I happen to like essential oils and the company I use sells an oil named Common Sense. I have never tried this particular oil as it is always out of stock. Obviously, people think this is something one can purchase in a bottle and diffuse, apply to the body, and/or inhale. It is not.

If Common Sense could truly be diffused, I would definitely diffuse it at the entrance of many businesses, both for the employees and the customers. I have found the workplace to be one of the primary places common sense is in short supply.

One example which comes to mind which is a huge time waster for good employees is meetings. Rarely is there a time when information could not be conveyed via a well written email. Administrators like to have group meetings to share news with employees. Particularly, I think these meetings are to address bad behaviors the supervisor does not want to discuss with problem employees face-to-face.  Most of the time the news is presented with the sandwich cookie method. Good-bad-good.

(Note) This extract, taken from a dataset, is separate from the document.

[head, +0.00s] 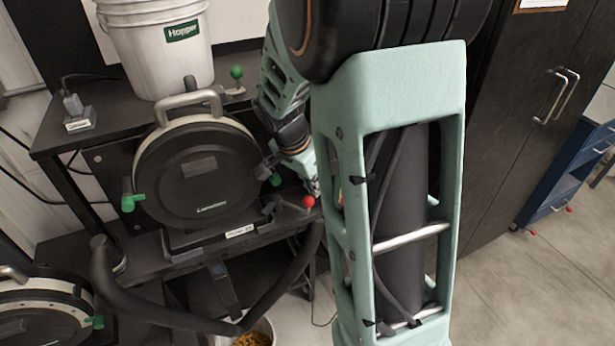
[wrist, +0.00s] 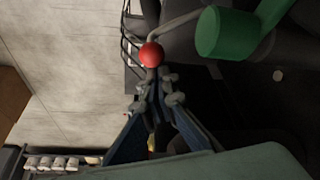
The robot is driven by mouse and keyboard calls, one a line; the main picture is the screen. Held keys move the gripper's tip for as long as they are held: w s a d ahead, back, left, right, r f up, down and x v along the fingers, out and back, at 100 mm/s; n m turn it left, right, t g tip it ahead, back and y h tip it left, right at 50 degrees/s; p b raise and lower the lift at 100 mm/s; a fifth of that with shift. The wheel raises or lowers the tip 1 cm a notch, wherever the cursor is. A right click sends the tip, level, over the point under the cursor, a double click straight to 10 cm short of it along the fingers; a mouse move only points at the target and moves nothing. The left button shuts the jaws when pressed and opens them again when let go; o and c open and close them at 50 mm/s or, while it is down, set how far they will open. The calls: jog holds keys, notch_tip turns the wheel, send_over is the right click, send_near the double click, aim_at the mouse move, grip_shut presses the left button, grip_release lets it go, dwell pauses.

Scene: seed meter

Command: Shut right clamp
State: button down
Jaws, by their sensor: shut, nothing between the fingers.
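The seed meter is a round black housing (head: 195,172) with a grey top handle on the black stand in the head view. Its right clamp (head: 276,180) shows as a small green piece at the housing's right edge, partly hidden by my arm. In the wrist view a large green handle (wrist: 225,32), which looks like this clamp, lies up and right of my fingertips. My gripper (wrist: 155,85) is shut and empty, apart from the green handle. I cannot tell whether the clamp is latched. The left clamp (head: 133,201) has a green handle too.
A red ball knob (head: 308,201) on a lever is close by my gripper; it also shows just beyond the fingertips in the wrist view (wrist: 151,54). A white hopper bucket (head: 155,50) and a green-knobbed lever (head: 236,73) stand above. A black hose (head: 160,312) curves below.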

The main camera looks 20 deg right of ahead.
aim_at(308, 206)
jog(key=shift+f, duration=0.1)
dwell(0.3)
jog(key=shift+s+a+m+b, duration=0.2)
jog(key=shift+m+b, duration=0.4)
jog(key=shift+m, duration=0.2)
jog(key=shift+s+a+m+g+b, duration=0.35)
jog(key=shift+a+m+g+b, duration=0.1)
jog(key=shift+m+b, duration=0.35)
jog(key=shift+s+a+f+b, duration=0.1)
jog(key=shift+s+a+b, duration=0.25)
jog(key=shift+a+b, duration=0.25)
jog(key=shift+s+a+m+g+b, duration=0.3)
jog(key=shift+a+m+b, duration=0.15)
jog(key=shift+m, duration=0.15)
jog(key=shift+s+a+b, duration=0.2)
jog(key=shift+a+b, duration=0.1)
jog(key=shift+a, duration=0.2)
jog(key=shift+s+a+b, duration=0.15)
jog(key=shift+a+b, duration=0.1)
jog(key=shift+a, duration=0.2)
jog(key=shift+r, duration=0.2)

Example: “Hi guys! Productivity is looking great. Our statistics are really amazing this quarter. Some people have not been answering emails and coming in later. We need to buckle down on this. We appreciate everyone parking in their designated parking spots. Good job with this guys!”

The reason this is ineffective is the people who do not answer emails and come in late, probably did not bother to come in to this meeting either. If these employees did come in to this meeting, the fact this message applied to them, flew directly over their head like a bird.

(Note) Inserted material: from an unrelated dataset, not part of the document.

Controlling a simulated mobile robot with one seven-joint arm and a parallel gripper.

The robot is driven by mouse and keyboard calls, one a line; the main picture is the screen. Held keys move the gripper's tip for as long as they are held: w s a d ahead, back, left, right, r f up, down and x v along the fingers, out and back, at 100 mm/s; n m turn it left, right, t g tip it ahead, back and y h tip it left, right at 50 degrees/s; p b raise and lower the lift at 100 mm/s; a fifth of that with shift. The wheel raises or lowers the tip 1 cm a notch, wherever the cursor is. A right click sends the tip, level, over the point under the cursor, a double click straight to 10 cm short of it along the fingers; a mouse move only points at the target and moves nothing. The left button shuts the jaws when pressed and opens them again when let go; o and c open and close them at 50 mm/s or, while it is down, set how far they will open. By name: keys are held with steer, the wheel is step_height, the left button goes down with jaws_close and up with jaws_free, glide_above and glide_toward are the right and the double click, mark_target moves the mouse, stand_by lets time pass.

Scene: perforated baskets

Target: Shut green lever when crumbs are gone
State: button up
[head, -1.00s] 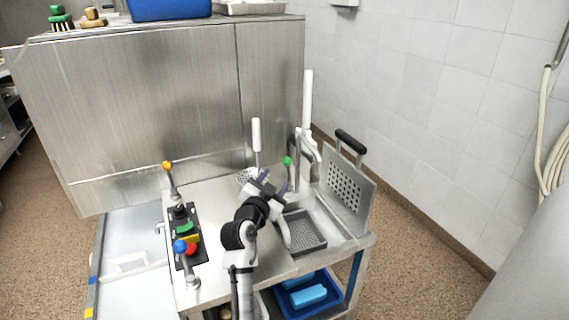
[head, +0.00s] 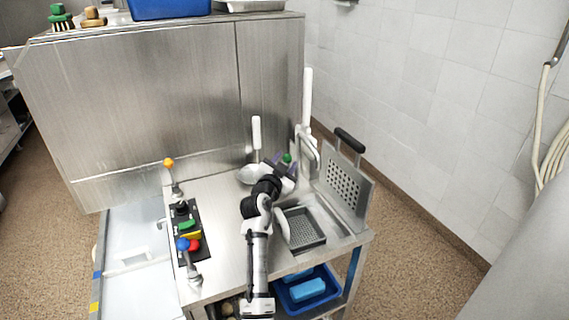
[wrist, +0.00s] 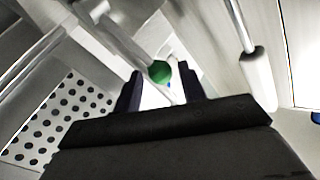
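The green lever's ball knob (head: 287,158) stands at the back of the steel counter, beside the white upright fixture. In the wrist view the green knob (wrist: 160,72) shows between my two dark fingers, with a pale rod by it. My gripper (head: 282,167) is at the knob in the head view, and its fingers (wrist: 162,88) are apart. I cannot tell whether either finger touches the knob. A grey perforated basket (head: 322,240) sits in the counter's right part. I make out no crumbs in it, but its floor is small and partly hidden by my arm.
A raised perforated panel (head: 345,188) with a black handle stands right of the basket. A white-handled pan (head: 257,133) is left of my gripper. Orange (head: 168,162) and blue (head: 183,244) knobs and a button panel (head: 182,209) are on the left.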

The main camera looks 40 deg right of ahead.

The only way to remedy a situation like this is to call individual meetings with the slackers and say something like this:

Boss: “I sent you an email 3 business days ago and I did not receive an answer. This really concerns me.”

Employee: “It must have went to junk mail. I didn’t get it.”

Boss: “Hmm…Did you receive receipt of your pay stub last month via email?”

Employee: “Yes.”

Boss: “Those come from the same email address, so I doubt the one I sent 3 days ago went to junk mail, nor the several I have sent before to which you did not answer.”

Employee: Silent

Boss: “I want you to step outside my office and construct a paragraph indicating your plan to correct this problem. We are going to sign it and place it in your employee file so we can have a better understanding of the workflow here and how this impacts myself and your coworkers.”

This common sense approach hopefully fixed the problem and did not hinder 25 other people in the workplace to address one person’s lackadaisical work ethic.